Why are Australian houses so cold, and how can we build 1.2m new ones that won’t trash the environment?

why are australian houses so cold, and how can we build 1.2m new ones that won’t trash the environment?

‘A typical detached home in Australia releases about 118 to 158 tonnes of embodied carbon to get built.’ Photograph: Roni Bintang/Getty Images

The federal government has set a target of building 1.2m new homes in Australia by 2029.

If we construct these homes the same way as we do today, their materials will contribute to millions of tonnes of greenhouse gas emissions, while our poorly performing existing homes will remain freezing in the winter. We need to change the way we design, build and retrofit housing to avoid a climate catastrophe.

Buildings contribute to the climate crisis in two main ways. There’s “operating carbon”. This is the greenhouses gases emitted from heating, cooling, lighting and day-to-day electricity use. In Australia heating and cooling are regulated by the nationwide house energy rating scheme, which provides a rating ranging from zero to 10 stars based on a home’s energy efficiency. The minimum performance required for new homes has increased from six to seven stars, which should reduce their heating and cooling energy by about 24%.

This is great for new homes, but the average existing home languishes at a lowly 1.8 stars, meaning they’re freezing in the winter, overheat in the sumer and suffer from sky-high utility bills.

But there’s also “embodied carbon”. This is the emissions caused by manufacturing the materials we use to build homes, and the construction process itself. These are not regulated by the building code in Australia and can effectively be as high as you like.
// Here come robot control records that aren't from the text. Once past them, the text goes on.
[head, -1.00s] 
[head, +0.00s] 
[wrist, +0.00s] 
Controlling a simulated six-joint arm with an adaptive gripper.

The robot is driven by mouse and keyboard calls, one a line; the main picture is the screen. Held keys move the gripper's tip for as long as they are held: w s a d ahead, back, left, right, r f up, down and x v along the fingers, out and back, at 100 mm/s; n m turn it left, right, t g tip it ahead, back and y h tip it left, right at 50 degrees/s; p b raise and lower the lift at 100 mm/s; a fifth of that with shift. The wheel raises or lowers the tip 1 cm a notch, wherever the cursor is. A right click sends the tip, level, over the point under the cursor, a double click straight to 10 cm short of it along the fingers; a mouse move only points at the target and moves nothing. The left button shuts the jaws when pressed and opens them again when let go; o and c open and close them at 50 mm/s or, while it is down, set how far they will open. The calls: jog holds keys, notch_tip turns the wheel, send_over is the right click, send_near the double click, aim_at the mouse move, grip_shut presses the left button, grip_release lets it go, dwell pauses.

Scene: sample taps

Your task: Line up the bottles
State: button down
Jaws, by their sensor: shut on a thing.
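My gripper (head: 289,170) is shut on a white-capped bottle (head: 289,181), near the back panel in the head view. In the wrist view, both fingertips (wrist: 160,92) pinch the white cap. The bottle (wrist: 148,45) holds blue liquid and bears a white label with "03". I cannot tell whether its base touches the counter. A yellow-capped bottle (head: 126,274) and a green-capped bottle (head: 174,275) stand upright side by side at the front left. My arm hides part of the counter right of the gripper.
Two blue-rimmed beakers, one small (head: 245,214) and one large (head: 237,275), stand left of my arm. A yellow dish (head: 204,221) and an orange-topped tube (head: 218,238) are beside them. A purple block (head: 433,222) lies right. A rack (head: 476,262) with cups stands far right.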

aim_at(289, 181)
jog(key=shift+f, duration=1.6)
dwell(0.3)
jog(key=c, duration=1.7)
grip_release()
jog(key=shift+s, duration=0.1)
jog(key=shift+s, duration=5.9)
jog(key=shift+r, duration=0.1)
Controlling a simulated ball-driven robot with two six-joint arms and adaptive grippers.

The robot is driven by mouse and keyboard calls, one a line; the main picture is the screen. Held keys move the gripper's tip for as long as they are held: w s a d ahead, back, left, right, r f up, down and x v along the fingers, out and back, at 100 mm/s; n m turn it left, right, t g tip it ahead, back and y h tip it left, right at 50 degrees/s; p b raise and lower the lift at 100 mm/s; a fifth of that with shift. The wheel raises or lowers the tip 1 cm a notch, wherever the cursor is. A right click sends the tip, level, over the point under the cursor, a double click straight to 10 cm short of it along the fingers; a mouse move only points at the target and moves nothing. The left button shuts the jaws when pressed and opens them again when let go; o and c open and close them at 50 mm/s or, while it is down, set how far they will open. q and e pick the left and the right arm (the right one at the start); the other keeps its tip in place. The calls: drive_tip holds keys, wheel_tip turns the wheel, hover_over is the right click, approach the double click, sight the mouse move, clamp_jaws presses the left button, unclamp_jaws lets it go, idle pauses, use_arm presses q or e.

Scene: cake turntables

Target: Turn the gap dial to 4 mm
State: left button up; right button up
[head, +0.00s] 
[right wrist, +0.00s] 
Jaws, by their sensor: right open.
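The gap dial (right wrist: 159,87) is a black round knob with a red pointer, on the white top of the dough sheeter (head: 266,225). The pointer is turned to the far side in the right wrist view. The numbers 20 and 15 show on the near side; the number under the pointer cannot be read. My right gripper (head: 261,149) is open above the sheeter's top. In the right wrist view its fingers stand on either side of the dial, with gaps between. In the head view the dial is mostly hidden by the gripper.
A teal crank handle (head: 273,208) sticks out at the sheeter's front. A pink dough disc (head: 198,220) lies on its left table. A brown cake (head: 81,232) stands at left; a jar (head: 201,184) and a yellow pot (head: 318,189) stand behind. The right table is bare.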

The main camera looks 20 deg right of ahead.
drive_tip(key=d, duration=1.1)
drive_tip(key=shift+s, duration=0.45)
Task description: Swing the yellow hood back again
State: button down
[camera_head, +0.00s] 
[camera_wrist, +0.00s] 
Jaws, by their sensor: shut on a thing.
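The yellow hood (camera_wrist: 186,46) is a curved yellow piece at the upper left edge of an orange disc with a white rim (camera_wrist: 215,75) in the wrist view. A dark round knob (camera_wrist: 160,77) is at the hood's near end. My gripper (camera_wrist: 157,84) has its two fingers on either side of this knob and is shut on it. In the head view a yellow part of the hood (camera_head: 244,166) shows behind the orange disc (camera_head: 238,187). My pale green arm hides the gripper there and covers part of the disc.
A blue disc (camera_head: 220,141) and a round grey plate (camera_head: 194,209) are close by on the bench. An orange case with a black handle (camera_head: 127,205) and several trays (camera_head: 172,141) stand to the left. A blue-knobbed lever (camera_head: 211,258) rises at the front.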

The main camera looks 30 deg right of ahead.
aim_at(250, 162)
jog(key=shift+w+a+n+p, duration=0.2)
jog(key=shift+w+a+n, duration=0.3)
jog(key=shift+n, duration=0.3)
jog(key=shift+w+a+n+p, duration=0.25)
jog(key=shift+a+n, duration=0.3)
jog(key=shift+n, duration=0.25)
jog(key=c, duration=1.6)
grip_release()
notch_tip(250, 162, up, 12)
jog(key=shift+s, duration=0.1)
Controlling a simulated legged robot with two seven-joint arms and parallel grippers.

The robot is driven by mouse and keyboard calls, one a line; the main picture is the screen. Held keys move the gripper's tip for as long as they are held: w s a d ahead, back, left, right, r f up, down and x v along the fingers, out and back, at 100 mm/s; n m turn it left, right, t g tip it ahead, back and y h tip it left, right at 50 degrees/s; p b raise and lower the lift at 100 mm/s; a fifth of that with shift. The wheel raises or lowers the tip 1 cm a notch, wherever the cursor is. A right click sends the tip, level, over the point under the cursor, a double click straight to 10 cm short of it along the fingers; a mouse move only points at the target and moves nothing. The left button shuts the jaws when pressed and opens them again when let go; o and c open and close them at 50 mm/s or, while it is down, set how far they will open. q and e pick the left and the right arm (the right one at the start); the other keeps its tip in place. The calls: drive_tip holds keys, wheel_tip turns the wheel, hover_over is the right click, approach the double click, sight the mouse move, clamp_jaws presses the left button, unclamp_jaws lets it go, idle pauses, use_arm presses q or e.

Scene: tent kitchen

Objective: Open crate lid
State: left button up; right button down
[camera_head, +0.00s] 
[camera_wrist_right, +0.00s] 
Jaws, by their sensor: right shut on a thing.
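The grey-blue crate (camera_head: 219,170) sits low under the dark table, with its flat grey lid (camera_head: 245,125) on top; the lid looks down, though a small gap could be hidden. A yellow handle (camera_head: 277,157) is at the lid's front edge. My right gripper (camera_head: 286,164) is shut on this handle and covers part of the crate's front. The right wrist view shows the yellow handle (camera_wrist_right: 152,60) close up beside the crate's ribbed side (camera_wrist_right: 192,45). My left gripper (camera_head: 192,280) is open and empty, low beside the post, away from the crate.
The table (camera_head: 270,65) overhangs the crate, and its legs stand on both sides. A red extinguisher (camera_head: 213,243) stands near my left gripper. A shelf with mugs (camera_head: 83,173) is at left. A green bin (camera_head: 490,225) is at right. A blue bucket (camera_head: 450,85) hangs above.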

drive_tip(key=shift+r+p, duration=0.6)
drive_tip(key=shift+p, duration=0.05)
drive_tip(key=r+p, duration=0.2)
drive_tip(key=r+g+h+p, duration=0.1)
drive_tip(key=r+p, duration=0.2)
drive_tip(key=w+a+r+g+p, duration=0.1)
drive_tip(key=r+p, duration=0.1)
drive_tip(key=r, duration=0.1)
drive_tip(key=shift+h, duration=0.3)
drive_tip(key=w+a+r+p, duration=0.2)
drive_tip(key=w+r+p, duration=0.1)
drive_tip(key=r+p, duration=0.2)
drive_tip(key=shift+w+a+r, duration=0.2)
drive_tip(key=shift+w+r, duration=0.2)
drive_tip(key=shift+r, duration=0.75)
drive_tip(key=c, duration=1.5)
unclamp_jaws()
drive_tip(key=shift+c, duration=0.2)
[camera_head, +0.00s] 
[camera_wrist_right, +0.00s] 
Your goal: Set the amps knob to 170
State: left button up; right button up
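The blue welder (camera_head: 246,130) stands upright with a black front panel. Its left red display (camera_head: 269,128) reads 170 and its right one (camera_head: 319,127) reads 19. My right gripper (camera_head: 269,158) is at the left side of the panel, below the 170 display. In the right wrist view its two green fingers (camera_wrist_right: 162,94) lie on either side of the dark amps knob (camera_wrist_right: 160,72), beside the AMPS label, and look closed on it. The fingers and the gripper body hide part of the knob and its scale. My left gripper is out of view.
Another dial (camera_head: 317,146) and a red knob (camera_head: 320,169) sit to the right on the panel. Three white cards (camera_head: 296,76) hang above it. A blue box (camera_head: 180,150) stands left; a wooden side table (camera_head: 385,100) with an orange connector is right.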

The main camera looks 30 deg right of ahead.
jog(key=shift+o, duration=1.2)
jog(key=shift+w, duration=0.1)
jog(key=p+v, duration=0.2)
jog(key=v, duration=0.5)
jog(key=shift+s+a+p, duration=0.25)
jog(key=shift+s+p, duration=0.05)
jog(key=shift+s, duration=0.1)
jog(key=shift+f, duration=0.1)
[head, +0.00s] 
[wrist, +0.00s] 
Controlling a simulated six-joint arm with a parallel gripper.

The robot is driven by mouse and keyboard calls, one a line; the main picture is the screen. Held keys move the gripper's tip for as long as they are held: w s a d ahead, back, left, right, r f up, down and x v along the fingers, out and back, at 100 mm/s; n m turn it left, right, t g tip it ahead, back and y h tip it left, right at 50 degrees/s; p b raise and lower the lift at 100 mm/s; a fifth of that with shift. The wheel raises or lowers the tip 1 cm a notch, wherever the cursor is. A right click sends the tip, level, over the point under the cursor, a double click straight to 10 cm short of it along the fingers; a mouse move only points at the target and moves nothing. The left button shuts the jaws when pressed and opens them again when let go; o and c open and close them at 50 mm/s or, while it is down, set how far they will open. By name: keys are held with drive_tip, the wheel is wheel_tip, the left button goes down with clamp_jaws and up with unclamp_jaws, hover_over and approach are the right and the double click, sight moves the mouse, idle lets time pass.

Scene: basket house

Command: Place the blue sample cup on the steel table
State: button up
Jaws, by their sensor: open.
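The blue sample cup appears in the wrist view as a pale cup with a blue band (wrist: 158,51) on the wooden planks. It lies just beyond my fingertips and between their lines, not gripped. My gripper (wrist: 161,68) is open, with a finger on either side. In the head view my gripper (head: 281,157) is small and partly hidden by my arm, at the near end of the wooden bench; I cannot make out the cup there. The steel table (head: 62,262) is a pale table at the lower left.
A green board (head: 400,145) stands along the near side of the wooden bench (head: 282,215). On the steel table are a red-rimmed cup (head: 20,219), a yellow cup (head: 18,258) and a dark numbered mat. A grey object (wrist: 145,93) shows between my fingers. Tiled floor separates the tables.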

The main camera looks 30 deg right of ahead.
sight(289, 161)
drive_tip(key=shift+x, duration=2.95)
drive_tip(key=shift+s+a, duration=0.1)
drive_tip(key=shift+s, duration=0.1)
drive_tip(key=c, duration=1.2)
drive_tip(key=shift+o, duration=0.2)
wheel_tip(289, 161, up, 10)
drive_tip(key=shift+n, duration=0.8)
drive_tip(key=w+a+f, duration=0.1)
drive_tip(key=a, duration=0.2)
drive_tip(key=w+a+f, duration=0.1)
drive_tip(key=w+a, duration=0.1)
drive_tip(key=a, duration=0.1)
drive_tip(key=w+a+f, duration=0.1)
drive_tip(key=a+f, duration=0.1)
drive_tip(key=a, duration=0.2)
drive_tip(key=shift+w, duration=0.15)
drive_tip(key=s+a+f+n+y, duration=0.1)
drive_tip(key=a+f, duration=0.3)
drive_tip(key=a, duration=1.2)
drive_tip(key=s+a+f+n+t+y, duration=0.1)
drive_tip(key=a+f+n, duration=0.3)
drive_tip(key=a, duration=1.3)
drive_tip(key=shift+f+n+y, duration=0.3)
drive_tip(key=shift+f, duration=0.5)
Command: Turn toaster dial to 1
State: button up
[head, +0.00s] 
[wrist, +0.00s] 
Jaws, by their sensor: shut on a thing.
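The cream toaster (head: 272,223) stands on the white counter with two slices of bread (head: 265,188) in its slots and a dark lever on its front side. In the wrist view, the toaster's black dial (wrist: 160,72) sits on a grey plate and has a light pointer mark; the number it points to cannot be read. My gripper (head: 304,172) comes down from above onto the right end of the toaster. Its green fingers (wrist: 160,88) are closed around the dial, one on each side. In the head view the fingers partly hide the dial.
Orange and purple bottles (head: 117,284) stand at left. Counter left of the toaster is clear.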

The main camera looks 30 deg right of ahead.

The consequence of not regulating embodied carbon means it makes a large impact on our national emissions. A typical detached home in Australia releases about 118 to 158 tonnes of embodied carbon to get built in the first place. Multiply this over 1.2m new homes and it becomes a whopping 142m to 190m tonnes of greenhouse gas emissions over the next five years. The is comparable to the emissions of all the cars on our roads over the same period (215m tonnes).

The good news is that our regulations are slowly catching up. In New South Wales the sustainable buildings state environment planning policy now at least requires the measurement of embodied carbon in every new building. But we still lag behind world leaders such as France and Denmark where limits are imposed on embodied carbon for all new housing. In France these limits step down every three years, ensuring more ambitious reductions as the industry upskills. This has ushered in a dramatic shift in design and construction trends, with whole new districts being built from timber, schools with low-carbon straw facades and far greater reuse of buildings and materials than we see here in Australia.

It’s clear then that we must regulate embodied carbon. But there are three approaches beyond this that we can use to reduce its impact in housing.

1. Go smaller

We could consider building fewer, or smaller, homes. This is perhaps controversial, especially in a housing crisis. But Australia has some of the largest homes in the world, and building more compact dwellings would be an easy route to reducing materials, embodied carbon and costs. It would also make them cheaper, and easier to heat in the winter.

2. Make use of what we have

We can better use the buildings we have. Our building industry is incredibly wasteful, with about 20m tonnes of construction and demolition waste produced each year, of which more than 7m tonnes goes to landfill.

In Melbourne plans to demolish and replace 44 mid-20th-century public housing towers have been widely criticised due to the waste of materials, and the impact on established communities who live there.

Compare this to Glasgow, where three 1960s high-rise blocks have been renovated to “Passivhaus standard”, with triple-glazing and new insulation. This reduces embodied carbon by retaining the underlying concrete structure, but also means it’s much warmer for residents in the winter months, with one even claiming this has meant heating hasn’t been needed in their flat for two years! Rolling out an ambitious retrofit plan of Australia’s existing homes is just as important as building new ones.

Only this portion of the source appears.